I usually raise and lower sail with no power on at all. The OB is lifted, tilted, and secured before I concentrate on raising sail. Lowering sail is usually accomplished first before lowering and starting the OB. Just allow plenty of sea room for drifting around. Doing one thing at a time greatly simplifies life aboard and helps to avoid potential injury.

With a little practice and taking your time it's easily done.

capt_nemo

cdflan

The PodMaster was my second choice and the Krautler products look excellent but limited presence and pricing info in this country.  There are a large number of potential products and this site lists most of them  - http://www.nauticexpo.com/boat-manufacturer/electric-motor-1626.html.  Yes, electrics have come and gone over the years but Elco is still around after over a hundred years.  Battery technology (and controls to some extent) have improved to the point where it's feasible for many people.    As pointed out in my original post and the post about my 32 nm cruise, I can cruise all day (7 to 8 hours) at 80% of hull speed.
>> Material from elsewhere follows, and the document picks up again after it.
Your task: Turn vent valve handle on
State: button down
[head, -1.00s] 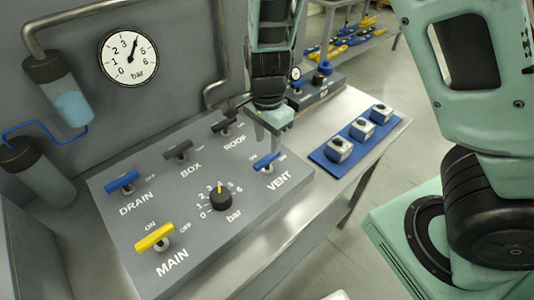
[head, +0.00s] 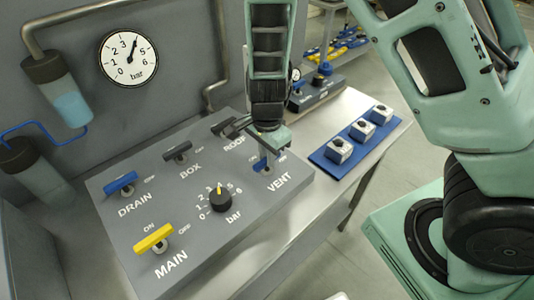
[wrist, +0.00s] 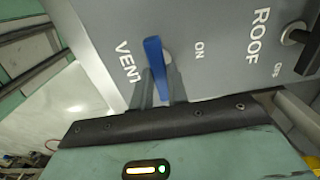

As for wind and current, deduct the speed of the adverse current from the table above and you have the answer.  No question that going through an inlet against a couple of knots either requires patience or a splurge of battery capacity.  Haven't tested impact of head wind but impression is maybe 1/2 knot.
Pod Master has been installed on several day sailors recently but the much larger mounting footprint and the separate large control box were major drawbacks over the Torqeedo for me.
Cost wise, the motor, batteries, cables and charger totaled about $6500.  Miscellaneous parts added a couple hundred but the total, not counting my labor, was still considerably less than the diesel engine option (but much more than an outboard).
On raising or lowering sail, just head into the wind, drop hand to the throttle for a little headway, engage tiller clutch or autopilot, tighten lazy jacks and grab the halyards!